El canario dijo que me metiera el cuento de Walt Disney y
las fábulas de Samaniego por donde me cupiera. Aleteó como un murciélago
asqueroso y cegato por la habitación, piaba histéricamente como diciendo qué me
ha hecho este gilipollas, dónde está mi confortable casita de alambre, con mis
perchas, mi comedero y mi bebedero, con la bandeja donde me cago impunemente sabiendo que vendrá alguien
a extraer los excrementos y a dejármela impoluta y todo a cambio de unos cuantos
trinos que nada me cuestan porque en cuanto veo la luz me pongo flamenco.
Al final el bicho, porque ya para mí era un puto bicho y no
un poético pájaro amarillo, se buscó las formas para meterse otra vez en la
jaula. Si hubiese podido se habría colocado unas pantuflas de tela a cuadros y
una bata y me habría dado la espalda para siempre. Comprendí que la burguesía
tenía un miedo acomodaticio a la libertad y prefería un horizonte pequeño y
hasta miserable, que los riesgos que traían aparejados la emancipación y la
lucha. Comprendí también que no había nacido uno para carcelero. Ni para
fugarse nos harían caso los cautivos.
En la casa de mis tíos criaban a un pavo durante unos meses,
lo ponían bien gordo y cuando más convencido estaba el pavo de que vivía en el
estado del bienestar, le rebanaban el cuello con un cuchillo de cocina y nos lo
zampábamos toda la familia entre brindis, villancicos y algún fandango de
Huelva que cantaba mi hermano animado por el viejo en cuanto se achispaba. A
mí, puesto en la mesa y convertido en materia comestible, doradito, la vida y
la muerte del pavo me importaban más bien poco.
Pero unas vísperas de
Nochebuena, mi tía me pidió el favor de que la ayudase con el crimen. Me dijo
que ya era mayorcito (yo, no el pavo) y
que ella tenía artrosis o algo parecido en las manos, de manera que le costaba
mucho ejecutar la primera parte del degüello. Consistía en que con el cabo de
un azadón, le propinara yo al animal un garrotazo en la ridícula cabecilla para
dejarlo medio tonto. Así mi tía, que por otra parte era una santa, podría con
muy poco esfuerzo y mientras el pavo andaba todavía preguntándose cómo es
posible que los amigos humanos de toda la vida le hubiesen infringido aquel
dolor tan grande y aquella infamia, podría guillotinar al animal que pasaría de
ser el rey del corral a ser un paria insignificante del sistema.

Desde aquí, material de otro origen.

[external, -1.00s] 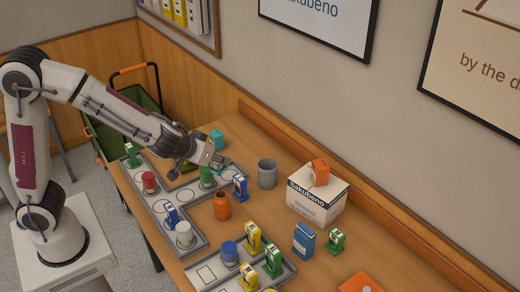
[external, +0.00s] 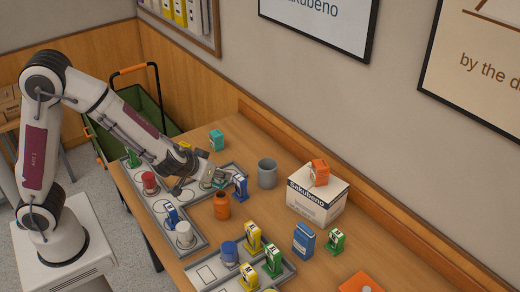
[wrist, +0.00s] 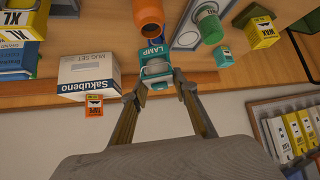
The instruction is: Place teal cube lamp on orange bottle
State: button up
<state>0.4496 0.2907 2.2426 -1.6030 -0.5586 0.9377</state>
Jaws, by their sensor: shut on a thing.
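The teal cube lamp (wrist: 153,53), marked "LAMP", is between my gripper's fingertips (wrist: 157,84) in the wrist view. My gripper (external: 220,178) is shut on it and holds it above the table, left of the blue box; there the lamp is mostly hidden. The orange bottle (external: 222,206) stands upright on the bare table, in front of my gripper in the external view. It also shows in the wrist view (wrist: 148,14), just beyond the lamp and apart from my fingers. A second teal cube (external: 216,140) stands farther back on the table.
A blue box (external: 240,187) stands close to the right of my gripper. A grey mug (external: 267,173) and a white Sakubeno box (external: 316,202) with an orange block (external: 319,172) on it are farther right. Grey trays (external: 160,205) with bottles and boxes lie left and in front.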

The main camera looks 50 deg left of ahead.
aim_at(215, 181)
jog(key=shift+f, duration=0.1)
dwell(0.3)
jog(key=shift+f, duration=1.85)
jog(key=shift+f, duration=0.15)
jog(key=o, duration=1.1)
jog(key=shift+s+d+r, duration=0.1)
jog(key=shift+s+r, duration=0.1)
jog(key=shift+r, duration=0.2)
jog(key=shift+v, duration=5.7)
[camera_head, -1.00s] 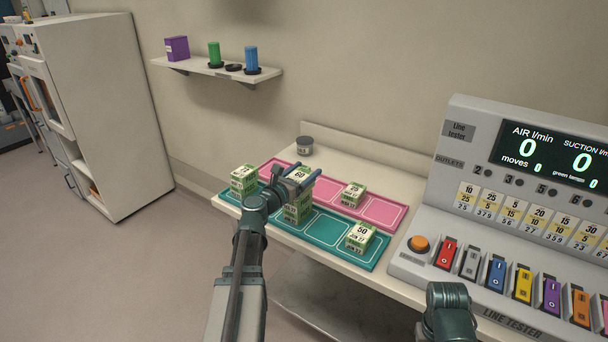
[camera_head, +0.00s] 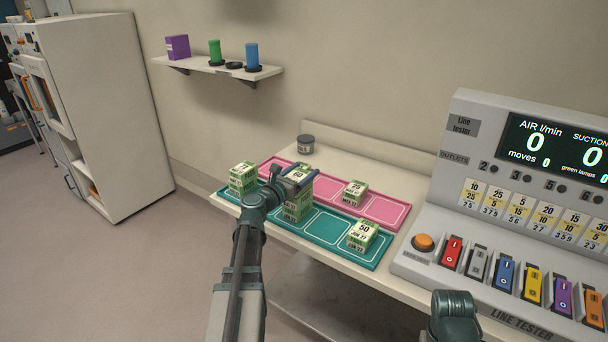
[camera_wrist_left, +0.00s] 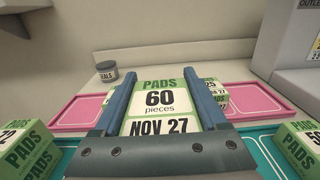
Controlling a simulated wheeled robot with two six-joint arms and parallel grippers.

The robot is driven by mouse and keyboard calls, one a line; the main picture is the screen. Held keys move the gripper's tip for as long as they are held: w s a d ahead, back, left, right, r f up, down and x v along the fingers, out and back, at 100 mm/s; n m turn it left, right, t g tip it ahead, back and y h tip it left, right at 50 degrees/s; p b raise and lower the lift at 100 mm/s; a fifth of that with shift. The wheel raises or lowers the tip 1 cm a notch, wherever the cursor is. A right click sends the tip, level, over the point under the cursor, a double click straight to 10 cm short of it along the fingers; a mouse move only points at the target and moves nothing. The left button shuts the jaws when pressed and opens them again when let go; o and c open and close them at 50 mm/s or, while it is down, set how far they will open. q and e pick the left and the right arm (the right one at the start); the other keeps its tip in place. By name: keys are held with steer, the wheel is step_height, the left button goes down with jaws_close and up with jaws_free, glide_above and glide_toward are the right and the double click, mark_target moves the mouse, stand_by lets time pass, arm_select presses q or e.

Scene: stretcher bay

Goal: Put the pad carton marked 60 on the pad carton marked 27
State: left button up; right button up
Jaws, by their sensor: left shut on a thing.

En cierto modo, a uno le excitaba la idea de darle el
trancazo al pavo. En nuestros juegos infantiles habíamos lidiado ya con
dragones, como San Jorge, con Goliat como David y con chinos malvadísimos como
Bruce Lee. A todos habíamos matado sin remordimientos en esas fantasías, así
que era cuestión de convertir al pobre
ave de corral que tantas fiestas nos hacía cuando íbamos a tirarle los
desperdicios y que ululaba para agradecer nuestras sobras que eran su sustento,
en un dragón, en un gigante o en un malvado. Así razona el estado para con sus ciudadanos, añaden
quizá “terroristas” o “antisistema”.
Me planté delante de
él (del pavo, no del estado) cogí el garrote con las dos manos dispuesto a
dejarlo turulato del viaje que iba a darle. Entonces el bicho me miró,
directamente a los ojos, lo juro. Le temblaba la rojiza papada bajo el pico.

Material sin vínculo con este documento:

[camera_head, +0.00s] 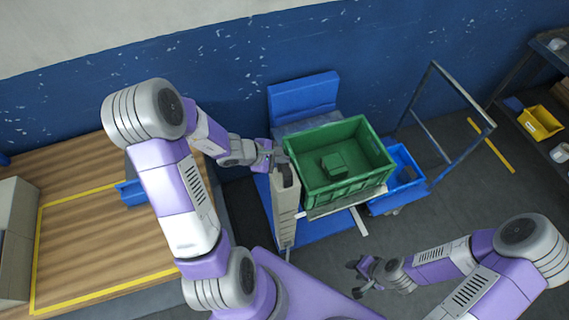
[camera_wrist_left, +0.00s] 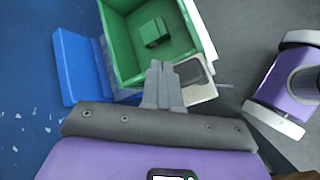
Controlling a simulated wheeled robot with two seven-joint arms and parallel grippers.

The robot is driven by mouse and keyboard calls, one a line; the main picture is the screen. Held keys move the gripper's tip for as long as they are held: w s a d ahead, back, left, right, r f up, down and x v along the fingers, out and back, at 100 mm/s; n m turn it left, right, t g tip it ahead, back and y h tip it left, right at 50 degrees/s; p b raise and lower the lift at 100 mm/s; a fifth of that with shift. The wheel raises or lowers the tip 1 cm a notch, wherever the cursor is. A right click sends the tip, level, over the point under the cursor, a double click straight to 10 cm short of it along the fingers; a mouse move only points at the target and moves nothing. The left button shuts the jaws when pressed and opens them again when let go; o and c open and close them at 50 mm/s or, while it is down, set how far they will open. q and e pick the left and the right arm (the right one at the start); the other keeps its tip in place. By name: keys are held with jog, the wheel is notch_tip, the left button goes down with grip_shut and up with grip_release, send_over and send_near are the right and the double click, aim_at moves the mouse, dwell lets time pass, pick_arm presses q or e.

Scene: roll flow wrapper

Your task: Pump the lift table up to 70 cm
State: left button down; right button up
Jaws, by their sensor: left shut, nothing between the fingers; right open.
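The lift table (camera_head: 346,204) stands in the middle of the head view, with a pale top edge and a blue base showing below. A green crate (camera_head: 352,192) sits on it, with a smaller green block inside; the crate also shows in the left wrist view (camera_wrist_left: 118,35). A beige upright post (camera_head: 286,205) with a dark top stands at the crate's left. My left gripper (camera_head: 279,158) is at the post's top, fingers shut and empty; in the left wrist view its fingertips (camera_wrist_left: 162,66) lie beside the dark pad (camera_wrist_left: 190,71). Contact cannot be told. My right gripper (camera_head: 362,280) is open, low at the right. No height reading is legible.
A blue block (camera_head: 303,95) stands behind the crate. A trolley with an upright handle frame (camera_head: 418,122) and a blue bin (camera_head: 406,172) is close on the right. A shelf with a yellow bin (camera_head: 540,122) is far right. A wooden platform (camera_head: 85,240) lies left.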

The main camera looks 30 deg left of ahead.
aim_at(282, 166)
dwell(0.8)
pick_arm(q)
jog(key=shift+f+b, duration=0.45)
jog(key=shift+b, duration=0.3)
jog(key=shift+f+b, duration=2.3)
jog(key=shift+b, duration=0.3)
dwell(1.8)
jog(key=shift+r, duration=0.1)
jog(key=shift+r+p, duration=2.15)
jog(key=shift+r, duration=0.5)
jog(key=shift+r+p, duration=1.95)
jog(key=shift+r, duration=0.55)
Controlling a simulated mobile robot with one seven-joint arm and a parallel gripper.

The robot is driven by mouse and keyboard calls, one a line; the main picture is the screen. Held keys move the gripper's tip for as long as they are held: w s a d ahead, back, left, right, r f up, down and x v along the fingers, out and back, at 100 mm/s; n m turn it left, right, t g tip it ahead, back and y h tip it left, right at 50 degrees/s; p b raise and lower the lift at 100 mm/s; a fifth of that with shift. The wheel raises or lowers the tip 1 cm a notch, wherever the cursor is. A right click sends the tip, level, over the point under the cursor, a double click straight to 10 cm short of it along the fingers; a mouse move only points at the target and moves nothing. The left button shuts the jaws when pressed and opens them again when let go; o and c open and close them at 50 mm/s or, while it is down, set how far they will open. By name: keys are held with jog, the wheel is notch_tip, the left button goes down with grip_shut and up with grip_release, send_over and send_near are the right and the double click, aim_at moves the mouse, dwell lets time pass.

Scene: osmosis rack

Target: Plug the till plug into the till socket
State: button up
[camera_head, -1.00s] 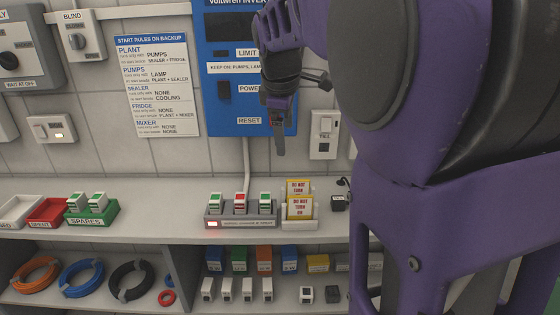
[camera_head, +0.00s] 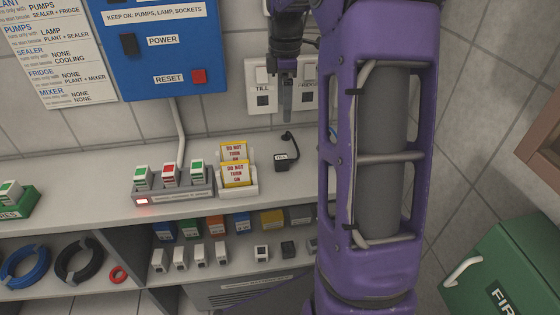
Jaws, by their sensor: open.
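The till plug (camera_head: 281,161) is a small black block with a white label, lying on the shelf top below the wall sockets. Its dark cord (camera_head: 289,137) curls behind it. My gripper (camera_head: 287,108) points down in front of the plate, just right of the till socket in the picture. It is open and empty, above the plug and apart from it. The fingers overlap in this view, so the gap between them is hidden.
A card holder (camera_head: 238,193) with yellow DO NOT TURN ON cards stands left of the plug. Further left is a grey rack (camera_head: 150,199) with three small modules. A FRIDGE socket plate (camera_head: 309,97) is partly behind my arm. Shelf around the plug is mostly clear.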

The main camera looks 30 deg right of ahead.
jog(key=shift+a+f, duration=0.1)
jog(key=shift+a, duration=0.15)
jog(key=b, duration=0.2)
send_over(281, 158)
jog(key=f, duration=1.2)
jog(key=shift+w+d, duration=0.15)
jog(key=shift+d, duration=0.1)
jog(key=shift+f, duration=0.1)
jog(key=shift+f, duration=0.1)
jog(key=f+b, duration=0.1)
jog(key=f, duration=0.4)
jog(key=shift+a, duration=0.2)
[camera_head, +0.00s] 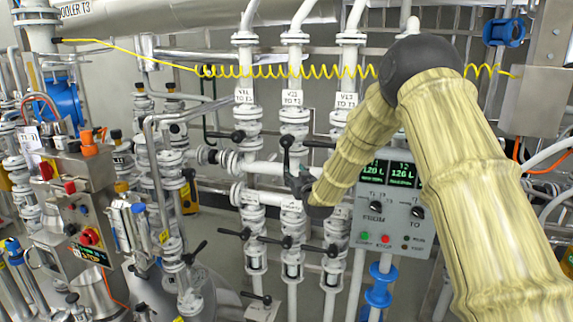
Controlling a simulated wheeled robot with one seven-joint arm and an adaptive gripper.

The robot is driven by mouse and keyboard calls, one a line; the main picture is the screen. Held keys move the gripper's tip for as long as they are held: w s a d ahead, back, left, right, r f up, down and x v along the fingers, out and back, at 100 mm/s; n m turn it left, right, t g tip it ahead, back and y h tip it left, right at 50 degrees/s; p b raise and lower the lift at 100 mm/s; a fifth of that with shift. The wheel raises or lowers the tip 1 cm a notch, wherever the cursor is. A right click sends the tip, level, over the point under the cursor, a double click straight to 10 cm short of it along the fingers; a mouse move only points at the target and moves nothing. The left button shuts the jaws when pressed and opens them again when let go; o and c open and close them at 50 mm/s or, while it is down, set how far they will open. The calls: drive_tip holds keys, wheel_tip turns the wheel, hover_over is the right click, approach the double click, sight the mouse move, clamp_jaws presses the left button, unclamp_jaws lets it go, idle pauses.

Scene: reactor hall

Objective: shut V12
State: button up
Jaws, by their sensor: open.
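Three white pipes stand side by side with tags near the top: a left tag (244,96), a middle tag (292,98) and a right tag (346,101). The print is too small to tell surely which one is V12. The middle pipe has a valve (295,117) with a dark lever (286,141) hanging roughly along the pipe. The left pipe's lever (225,137) points sideways. My gripper (293,178) is open, just below the middle lever. Its dark fingers overlap the middle pipe, and I cannot tell whether they touch the lever. My arm comes from the right and hides part of the right pipe.
A control box (385,205) with green readouts stands right of the pipes, partly behind my arm. A yellow coiled hose (270,72) crosses above. Several more black levers, one of them low on the left pipe (232,233), stick out below. A red-button panel (85,235) stands at left.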

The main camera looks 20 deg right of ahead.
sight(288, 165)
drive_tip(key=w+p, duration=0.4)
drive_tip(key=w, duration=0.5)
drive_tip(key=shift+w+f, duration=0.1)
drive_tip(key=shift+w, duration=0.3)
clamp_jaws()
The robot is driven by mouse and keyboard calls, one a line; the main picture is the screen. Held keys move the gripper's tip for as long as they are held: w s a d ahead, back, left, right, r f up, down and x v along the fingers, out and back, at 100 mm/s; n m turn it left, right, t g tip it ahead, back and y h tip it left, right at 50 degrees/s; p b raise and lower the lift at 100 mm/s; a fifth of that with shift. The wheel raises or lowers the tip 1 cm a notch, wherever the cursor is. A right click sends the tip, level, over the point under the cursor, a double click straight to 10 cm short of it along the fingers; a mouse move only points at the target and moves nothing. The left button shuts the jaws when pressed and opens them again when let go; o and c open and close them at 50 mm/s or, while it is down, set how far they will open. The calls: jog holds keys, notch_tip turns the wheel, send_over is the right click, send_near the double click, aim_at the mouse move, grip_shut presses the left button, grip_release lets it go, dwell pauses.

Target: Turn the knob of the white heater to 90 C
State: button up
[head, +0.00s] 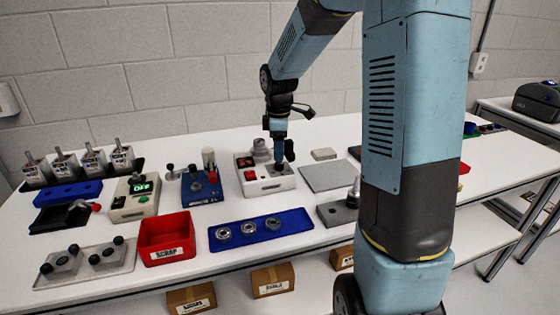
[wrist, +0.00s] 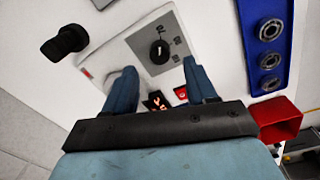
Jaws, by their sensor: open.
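The white heater (head: 268,187) is a low box in the middle of the table. It has a red switch (head: 250,175) and a label on its front. In the wrist view its pale panel (wrist: 130,52) carries a black round knob (wrist: 160,52) with a white pointer mark. A display with red digits (wrist: 155,101) is partly hidden by my gripper. My gripper (head: 281,164) is over the heater's right part, pointing down. In the wrist view my open fingers (wrist: 161,84) are empty, with the knob visible beyond the gap between them.
A blue tray (head: 230,241) with three metal rings lies in front. A red bin (head: 167,241) stands front left. A blue device (head: 201,187) is left of the heater, a grey plate (head: 328,177) right. A black round object (wrist: 65,42) shows near the panel.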

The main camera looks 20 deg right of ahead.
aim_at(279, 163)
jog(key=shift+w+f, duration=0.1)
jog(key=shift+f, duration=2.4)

Quise animarme a mí mismo pero no pude. Me miró como un manifestante pacífico mira
al policía que tiene enfrente dispuesto a estamparle su porra en la cabeza. Se me paraba la mano una y otra vez, no había
forma de que el cabo del azadón llegase a su espantado objetivo. Mi tía me
animaba, como una delegada del gobierno a sus secuaces uniformados, pégale,
dale, no seas mariquita, pero hasta el pavo que a lo mejor no era tan pavo fue
dándose cuenta de que uno no iba a aporrearlo. Comprendí que si de carcelero no
daba el tipo, mucho menos de antidisturbios.

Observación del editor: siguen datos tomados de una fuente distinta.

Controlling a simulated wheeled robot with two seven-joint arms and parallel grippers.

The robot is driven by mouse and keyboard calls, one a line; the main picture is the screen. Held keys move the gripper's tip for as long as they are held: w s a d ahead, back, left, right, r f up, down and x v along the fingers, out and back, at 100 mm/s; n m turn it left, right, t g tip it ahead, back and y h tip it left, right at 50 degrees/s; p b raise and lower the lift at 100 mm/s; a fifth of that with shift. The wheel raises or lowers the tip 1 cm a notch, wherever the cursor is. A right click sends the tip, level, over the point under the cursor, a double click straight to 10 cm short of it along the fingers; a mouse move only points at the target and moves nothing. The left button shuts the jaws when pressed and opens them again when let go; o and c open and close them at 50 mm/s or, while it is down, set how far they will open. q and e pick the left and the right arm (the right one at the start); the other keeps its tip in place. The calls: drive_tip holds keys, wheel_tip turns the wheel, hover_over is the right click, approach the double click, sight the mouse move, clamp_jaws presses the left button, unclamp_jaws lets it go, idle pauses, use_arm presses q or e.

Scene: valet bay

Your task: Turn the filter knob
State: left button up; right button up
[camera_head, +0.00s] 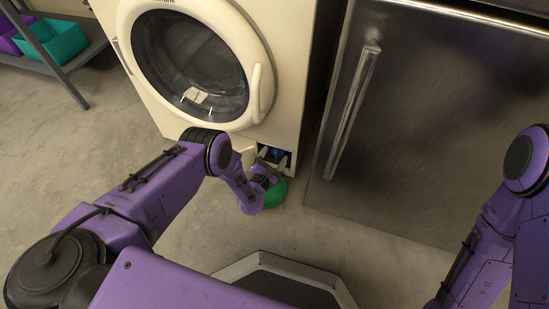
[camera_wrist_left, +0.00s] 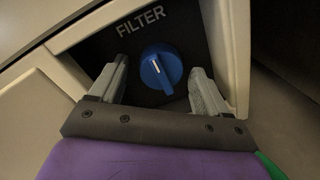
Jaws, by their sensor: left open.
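The filter knob (camera_wrist_left: 160,70) is a round blue knob with a pale marker line, on a dark panel (camera_wrist_left: 120,45) labelled FILTER in the left wrist view. In the head view the blue knob (camera_head: 277,153) shows small in the opening at the washing machine's lower front. My left gripper (camera_head: 273,158) is at that opening. In the left wrist view its two grey fingers (camera_wrist_left: 158,82) are open, one on each side of the knob, with gaps between them and it. Whether the fingertips reach the knob's depth is hard to tell. My right gripper is outside the views.
The cream washing machine (camera_head: 285,60) has its round door (camera_head: 262,85) shut. A steel-fronted appliance (camera_head: 430,120) with a long handle stands close on the right. A green round object (camera_head: 274,194) is on the floor below the opening. A shelf with bins (camera_head: 55,42) stands far left.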

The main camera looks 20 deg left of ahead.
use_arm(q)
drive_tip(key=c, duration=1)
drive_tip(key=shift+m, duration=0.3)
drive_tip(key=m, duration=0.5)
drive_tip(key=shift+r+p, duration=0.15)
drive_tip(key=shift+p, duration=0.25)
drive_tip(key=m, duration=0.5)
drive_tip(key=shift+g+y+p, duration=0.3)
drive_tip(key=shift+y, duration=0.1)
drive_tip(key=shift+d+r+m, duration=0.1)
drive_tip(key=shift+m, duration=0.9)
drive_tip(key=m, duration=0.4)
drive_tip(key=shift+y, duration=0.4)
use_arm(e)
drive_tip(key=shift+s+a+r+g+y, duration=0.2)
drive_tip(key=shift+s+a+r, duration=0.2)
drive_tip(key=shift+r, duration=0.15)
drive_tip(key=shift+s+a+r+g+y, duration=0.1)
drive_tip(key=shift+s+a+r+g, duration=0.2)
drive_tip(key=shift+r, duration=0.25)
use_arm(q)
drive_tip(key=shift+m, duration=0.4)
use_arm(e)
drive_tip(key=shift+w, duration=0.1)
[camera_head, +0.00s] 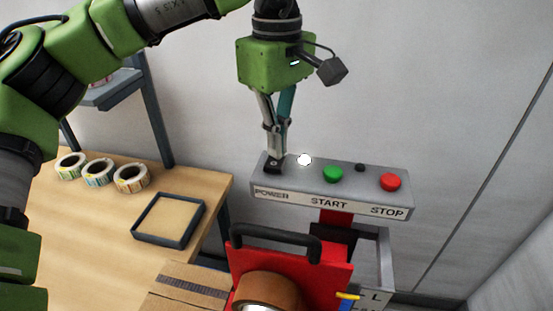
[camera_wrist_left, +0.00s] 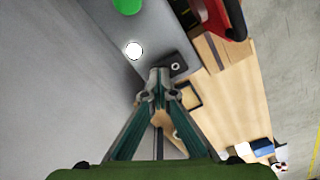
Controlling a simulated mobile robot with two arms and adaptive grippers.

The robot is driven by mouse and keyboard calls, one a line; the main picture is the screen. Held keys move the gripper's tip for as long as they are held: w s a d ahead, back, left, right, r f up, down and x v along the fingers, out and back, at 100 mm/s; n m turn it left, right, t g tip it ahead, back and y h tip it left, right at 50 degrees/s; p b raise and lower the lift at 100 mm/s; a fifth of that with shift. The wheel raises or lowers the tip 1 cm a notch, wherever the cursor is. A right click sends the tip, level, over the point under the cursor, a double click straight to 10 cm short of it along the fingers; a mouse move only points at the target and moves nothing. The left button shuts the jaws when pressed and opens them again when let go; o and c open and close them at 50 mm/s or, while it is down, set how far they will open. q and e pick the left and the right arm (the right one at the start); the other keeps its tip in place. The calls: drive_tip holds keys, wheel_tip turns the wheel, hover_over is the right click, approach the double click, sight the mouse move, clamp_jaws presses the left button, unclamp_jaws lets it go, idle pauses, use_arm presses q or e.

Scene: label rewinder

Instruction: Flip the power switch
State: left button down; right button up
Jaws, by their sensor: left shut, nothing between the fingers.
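The grey control panel (camera_head: 301,180) carries a label reading POWER at its left end, then START and STOP. The black power switch (camera_head: 272,167) sits on top above the POWER label, partly hidden by my fingertips. My left gripper (camera_head: 278,155) is shut and empty, pointing down at the switch; I cannot tell whether it touches. In the left wrist view the fingertips (camera_wrist_left: 159,82) lie right beside the switch (camera_wrist_left: 177,67). A round white lamp (camera_head: 304,160) beside the switch glows bright. My right gripper is not in view.
A green button (camera_head: 333,174), a small black knob (camera_head: 360,167) and a red button (camera_head: 391,181) sit further right on the panel. A red machine with a black handle (camera_head: 275,236) stands in front. A wooden table with label rolls (camera_head: 99,172) and a dark-framed tray (camera_head: 137,234) is at left.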

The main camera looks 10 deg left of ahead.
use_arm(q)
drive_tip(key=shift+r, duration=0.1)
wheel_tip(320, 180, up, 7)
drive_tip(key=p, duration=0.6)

Lo bonito de la historia sería que tras esta empírica
experiencia vital uno se hubiese hecho vegetariano y abominara de los senderos
de crueldad por los que llega la carne a nuestra mesa. Tampoco fue así. Me
zampé mi parte de pavo sin remordimientos. Con lo que aprendí que líder de las
revueltas tampoco iba a ser de mayor, que a lo mejor ni siquiera seríamos
capaces de dar con nuestro ejemplo sentido a nuestras prédicas.
Por eso ahora, en esta edad, está uno tan lleno de
contradicciones y se maravilla de cómo algunas personas tienen las cosas tan
claras. ¿Qué poso de inquietud nos dejaron el canario burgués y el pavo
pancista, que somos incapaces de estar seguros de nada? En su poema “El monte y
el río” , Pablo Neruda se consuela diciendo “¿Quiénes
son los que sufren? / no sé, pero son míos” . Vamos a acogernos, por lo
menos, a esa certeza entre tanta incertidumbre.